That’s what a $14 million grant from the U.S. Department of Agriculture’s ReConnect rural broadband program means to Jo-Carroll Energy members, said President and CEO Mike Casper.
“The key takeaway is that our members in this beautiful slice of America will be more successful, healthy and educated,” he said Oct. 19, when USDA announced this year’s largest ReConnect award would go to the Elizabeth, Illinois-based cooperative.
More than 7,600 people, 378 farms, 150 businesses, eight public schools, three fire stations, two post offices and two museums will gain access to high-speed internet thanks to the grant, which Jo-Carroll will use to expand the buildout of its fiber-to-the-premises network.
“America and economic development depend on a robust infrastructure, fiber being an essential component,” Casper said.

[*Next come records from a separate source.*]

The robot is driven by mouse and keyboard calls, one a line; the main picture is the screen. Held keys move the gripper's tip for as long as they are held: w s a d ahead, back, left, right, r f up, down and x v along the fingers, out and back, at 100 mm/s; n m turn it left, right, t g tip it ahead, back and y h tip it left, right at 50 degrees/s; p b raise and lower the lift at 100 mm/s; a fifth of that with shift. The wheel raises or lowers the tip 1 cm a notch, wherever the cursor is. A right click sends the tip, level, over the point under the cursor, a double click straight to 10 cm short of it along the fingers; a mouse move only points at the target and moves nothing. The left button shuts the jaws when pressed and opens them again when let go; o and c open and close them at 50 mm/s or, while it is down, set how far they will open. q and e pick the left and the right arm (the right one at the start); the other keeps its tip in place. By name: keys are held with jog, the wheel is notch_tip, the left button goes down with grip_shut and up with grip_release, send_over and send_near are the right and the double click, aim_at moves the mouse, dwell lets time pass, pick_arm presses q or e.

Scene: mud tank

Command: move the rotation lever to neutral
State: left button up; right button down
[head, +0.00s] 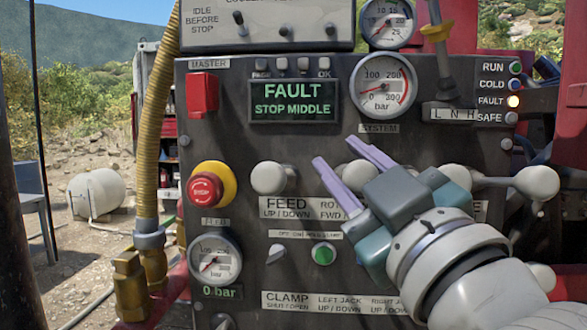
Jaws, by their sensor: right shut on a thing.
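The lever's label (329,209), reading "ROT" and "FWD", is partly covered by the gripper. The lever's stem and its exact tilt are hidden. My left gripper is not in view.
The feed lever knob (268,178) is just left. Other pale knobs (537,182) stand at the right. A red emergency button (205,188) is further left.

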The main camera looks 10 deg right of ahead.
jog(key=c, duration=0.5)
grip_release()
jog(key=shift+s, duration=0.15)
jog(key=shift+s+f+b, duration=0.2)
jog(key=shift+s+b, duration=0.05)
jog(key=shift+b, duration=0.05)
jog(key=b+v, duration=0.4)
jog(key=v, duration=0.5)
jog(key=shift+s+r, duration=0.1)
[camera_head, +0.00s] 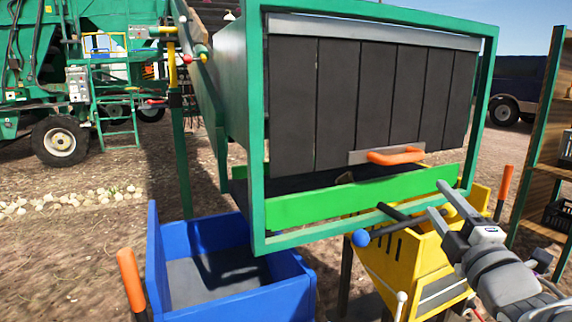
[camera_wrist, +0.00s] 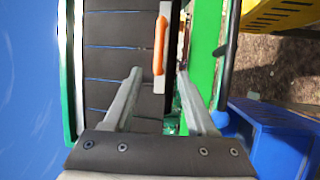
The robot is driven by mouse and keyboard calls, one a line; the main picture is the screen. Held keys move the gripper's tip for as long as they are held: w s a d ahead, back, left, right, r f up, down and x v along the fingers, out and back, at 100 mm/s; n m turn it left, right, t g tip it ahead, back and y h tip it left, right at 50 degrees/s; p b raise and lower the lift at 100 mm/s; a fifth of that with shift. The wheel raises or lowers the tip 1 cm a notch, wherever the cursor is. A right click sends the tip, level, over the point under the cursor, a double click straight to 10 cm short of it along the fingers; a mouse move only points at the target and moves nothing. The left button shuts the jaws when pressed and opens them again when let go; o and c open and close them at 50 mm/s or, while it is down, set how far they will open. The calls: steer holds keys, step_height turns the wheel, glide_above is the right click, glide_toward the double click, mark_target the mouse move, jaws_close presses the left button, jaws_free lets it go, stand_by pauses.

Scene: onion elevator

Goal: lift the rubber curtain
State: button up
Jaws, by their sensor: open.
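The rubber curtain (camera_head: 345,95) hangs as several black strips inside a green frame, with a grey bar across its top. An orange handle (camera_head: 396,156) on a grey plate is fixed at its lower edge. My gripper (camera_head: 437,198) is open and empty, below and to the right of the handle, apart from it. In the wrist view, the curtain (camera_wrist: 110,60) fills the left middle. The orange handle (camera_wrist: 160,45) appears ahead of the fingertips, in line with the gap between my two fingers (camera_wrist: 159,73).
A bright green board (camera_head: 350,197) crosses the frame below the curtain. A blue bin (camera_head: 235,275) stands below left, and a yellow container (camera_head: 410,265) stands under the frame near my arm. A blue ball-ended lever (camera_head: 361,238) sticks out there. Wooden shelves (camera_head: 540,140) stand at right.

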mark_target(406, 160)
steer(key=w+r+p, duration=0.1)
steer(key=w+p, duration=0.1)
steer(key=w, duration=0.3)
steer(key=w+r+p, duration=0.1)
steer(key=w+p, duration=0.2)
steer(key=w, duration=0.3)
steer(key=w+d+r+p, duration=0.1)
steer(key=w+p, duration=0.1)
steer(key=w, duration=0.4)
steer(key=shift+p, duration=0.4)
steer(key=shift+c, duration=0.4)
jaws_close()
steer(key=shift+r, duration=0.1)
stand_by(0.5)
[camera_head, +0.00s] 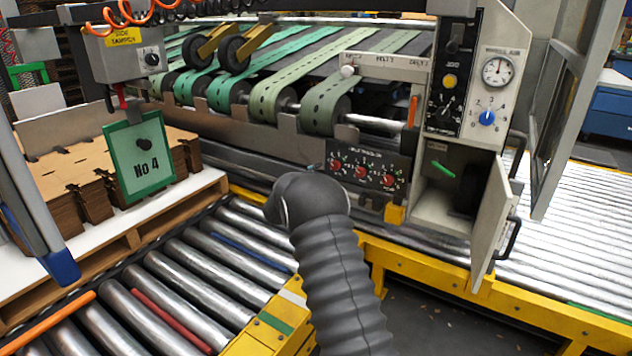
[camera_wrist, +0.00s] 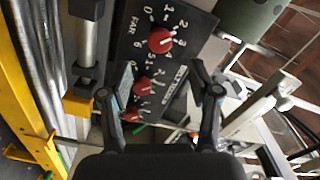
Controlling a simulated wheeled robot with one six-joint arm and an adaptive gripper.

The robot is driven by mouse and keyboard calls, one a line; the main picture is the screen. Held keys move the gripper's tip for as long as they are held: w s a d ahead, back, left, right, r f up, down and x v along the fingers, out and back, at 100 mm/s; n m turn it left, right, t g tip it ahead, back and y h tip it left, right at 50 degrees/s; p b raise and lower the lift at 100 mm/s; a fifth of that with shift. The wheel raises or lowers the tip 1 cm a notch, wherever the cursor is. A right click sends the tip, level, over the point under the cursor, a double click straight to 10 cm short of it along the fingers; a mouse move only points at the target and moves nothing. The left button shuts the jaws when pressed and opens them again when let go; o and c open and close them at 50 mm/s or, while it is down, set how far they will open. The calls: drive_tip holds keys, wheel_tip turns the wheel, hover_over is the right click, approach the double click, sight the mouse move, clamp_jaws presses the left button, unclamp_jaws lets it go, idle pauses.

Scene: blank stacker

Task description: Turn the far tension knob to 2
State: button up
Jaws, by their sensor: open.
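The far tension knob (camera_wrist: 160,40) is red, beside a FAR label on a dark panel (camera_wrist: 128,42) in the wrist view. A pale mark on it seems to face the 3 side of its dial; I cannot read it surely. Two more red knobs, the middle one (camera_wrist: 144,86) and the lowest (camera_wrist: 131,115), follow below. In the head view the far knob (camera_head: 337,166) appears to be the leftmost of the three. My gripper (camera_wrist: 160,97) is open and empty, its fingers apart on either side of the panel's lower part, below the far knob. In the head view my arm hides it.
A green-belted drum (camera_head: 325,105) stands above the panel. An open cabinet (camera_head: 440,205) with its door (camera_head: 493,225) swung out is to the right. A yellow rail (camera_head: 450,292) and roller conveyor (camera_head: 190,275) lie below. A No 4 sign (camera_head: 140,160) hangs left.

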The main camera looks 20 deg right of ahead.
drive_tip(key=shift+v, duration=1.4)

Jo-Carroll Electric is among about a dozen electric co-ops or related entities that received a total of nearly $64 million from the latest round of the ReConnect program, which is in its second year of giving grants, loans and 50/50 awards to rural broadband developers.
MiEnergy Cooperative, with headquarters in Rushford, Minnesota, and Cresco, Iowa, was another big winner with a $9.7 million ReConnect 50/50 grant and loan to broadband provider Harmony Telephone Co., which the co-op partially owns. The money will help provide high-speed internet access for 1,579 people, 96 farms and 31 businesses in northeastern Iowa.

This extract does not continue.